The yadopt.wrap decorator enables decorator-based command-line parsing. It wraps a function so that command-line arguments are automatically parsed and passed to the function when it is invoked. This function accepts the same arguments as yadopt.parse. The decorated function must take a YadOptArgs instance as its first parameter. When the decorated function is called, YadOpt parses the command-line arguments and injects the parsed values into the function parameters.

yadopt.save

def save(path: str | Path,
         args: YadOptArgs,
         metadata: bool = True,
         indent: int = 4) -> None

The yadopt.save function serializes a parsed YadOptArgs instance args and writes it to a file on path. Supported file formats include TOML (.toml) and JSON (.json), as well as their compressed variants (.toml.gz and .json.gz). The saved file contains the parsed argument values along with their type information, organized into groups. By default, the output file includes execution metadata such as hostname, username, platform information, Python version, Git commit hash, and a timestamp. To suppress most of this metadata, set metadata=False when calling this function. In that case, only the timestamp is preserved. The indent controls the indent depth of the output files.

yadopt.load

def load(path: str | Path) -> YadOptArgs

The yadopt.load function deserializes a file path that is made by yadopt.save and reconstructs the corresponding YadOptArgs instance. The function supports all formats produced by yadopt.save, including TOML, JSON, and their compressed variants. The loaded object contains the parsed argument values and associated type information. Any additional metadata stored in the file does not affect the reconstruction of the arguments.

yadopt.to_dict

def to_dict(args: YadOptArgs) -> dict[str, Any]

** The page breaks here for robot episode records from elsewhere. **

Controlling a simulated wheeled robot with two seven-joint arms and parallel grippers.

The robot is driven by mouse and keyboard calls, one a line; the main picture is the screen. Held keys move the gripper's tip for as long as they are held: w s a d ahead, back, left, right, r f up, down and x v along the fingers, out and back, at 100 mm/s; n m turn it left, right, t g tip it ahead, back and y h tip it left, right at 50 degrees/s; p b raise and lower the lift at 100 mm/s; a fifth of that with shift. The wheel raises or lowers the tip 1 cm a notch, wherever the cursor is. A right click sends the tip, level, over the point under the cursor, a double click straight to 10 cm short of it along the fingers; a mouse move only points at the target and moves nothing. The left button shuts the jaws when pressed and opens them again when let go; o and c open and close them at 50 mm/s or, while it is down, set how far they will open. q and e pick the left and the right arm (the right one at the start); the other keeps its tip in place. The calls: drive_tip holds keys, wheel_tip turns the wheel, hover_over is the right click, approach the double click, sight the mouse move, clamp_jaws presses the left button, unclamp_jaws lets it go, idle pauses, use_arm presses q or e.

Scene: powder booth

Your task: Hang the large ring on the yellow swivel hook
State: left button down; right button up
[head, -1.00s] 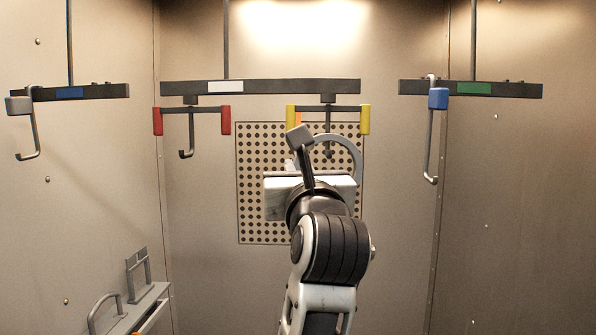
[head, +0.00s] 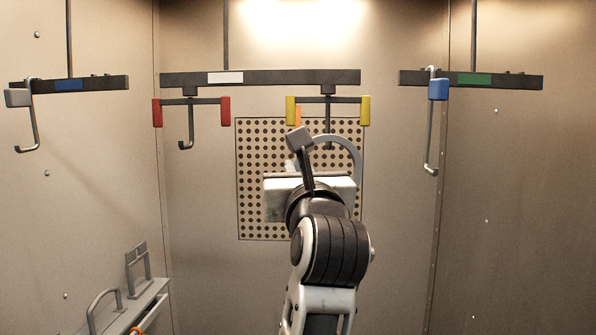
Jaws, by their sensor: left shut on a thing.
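The yellow swivel hook (head: 328,122) hangs from the middle rack. It has a crossbar with a yellow block at each end and a dark stem going down. My left gripper (head: 310,180) is in the centre, below the hook in the picture, seen from behind. It is shut on the large ring (head: 351,152), a grey band whose upper right arc shows above and right of the jaws. The arc's top overlaps the hook's lower end in the picture; I cannot tell whether they touch. The rest of the ring and the hook's tip are hidden. My right gripper is not in view.
A red swivel hook (head: 190,125) hangs left on the same rack (head: 285,79). Side racks carry a grey-block hook (head: 33,125) and a blue-block hook (head: 432,130). A perforated panel (head: 255,215) is behind. A grey holder (head: 138,268) stands lower left.

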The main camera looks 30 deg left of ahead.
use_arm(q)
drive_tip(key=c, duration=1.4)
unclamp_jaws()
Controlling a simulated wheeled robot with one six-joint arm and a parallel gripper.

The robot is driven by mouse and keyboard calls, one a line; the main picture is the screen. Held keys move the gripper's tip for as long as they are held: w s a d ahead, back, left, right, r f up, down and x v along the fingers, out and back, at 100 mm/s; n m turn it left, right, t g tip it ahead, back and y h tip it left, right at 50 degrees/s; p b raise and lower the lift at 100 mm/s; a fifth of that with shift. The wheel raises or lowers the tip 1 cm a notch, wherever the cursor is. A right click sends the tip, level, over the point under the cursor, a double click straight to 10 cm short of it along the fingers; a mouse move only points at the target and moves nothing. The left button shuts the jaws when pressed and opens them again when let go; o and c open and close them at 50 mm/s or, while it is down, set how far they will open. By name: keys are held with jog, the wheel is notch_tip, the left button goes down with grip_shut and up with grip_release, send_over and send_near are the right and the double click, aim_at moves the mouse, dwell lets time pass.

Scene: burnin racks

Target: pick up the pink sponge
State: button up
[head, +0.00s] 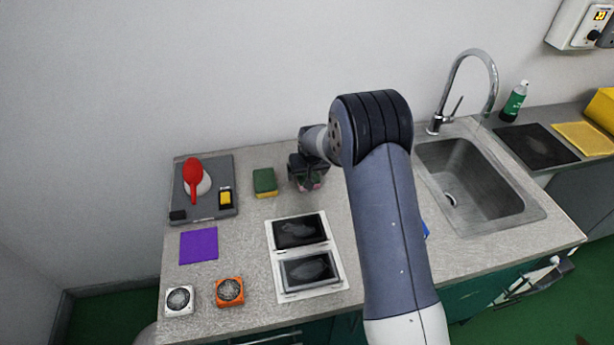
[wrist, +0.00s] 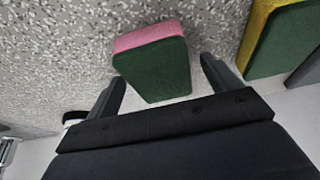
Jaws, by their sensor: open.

The yadopt.to_dict function converts a YadOptArgs instance into a standard Python dictionary. The returned dictionary contains all parsed arguments and their values. Note that once a YadOptArgs instance is converted to a dictionary, it cannot be restored, since group information is not preserved in the dictionary representation.

yadopt.to_namedtuple

def to_namedtuple(args: YadOptArgs) -> tuple[Any, ...]

The yadopt.to_namedtuple function converts a YadOptArgs instance into an immutable named tuple. The returned named tuple contains all parsed arguments and their values. Note that once a YadOptArgs instance is converted to a named tuple, it cannot be restored, since group information is not preserved in the named tuple representation.

yadopt.get_group

def get_group(args: YadOptArgs,
              group: str) -> YadOptArgs

The yadopt.get_group function extracts a specified section (group) from a parsed YadOptArgs instance and returns it as a new YadOptArgs object. The target group group is identified by its section name (e.g., “Arguments” or “Options”). The returned object retains the same structure and type information as the original YadOptArgs, but only includes the arguments belonging to the specified group.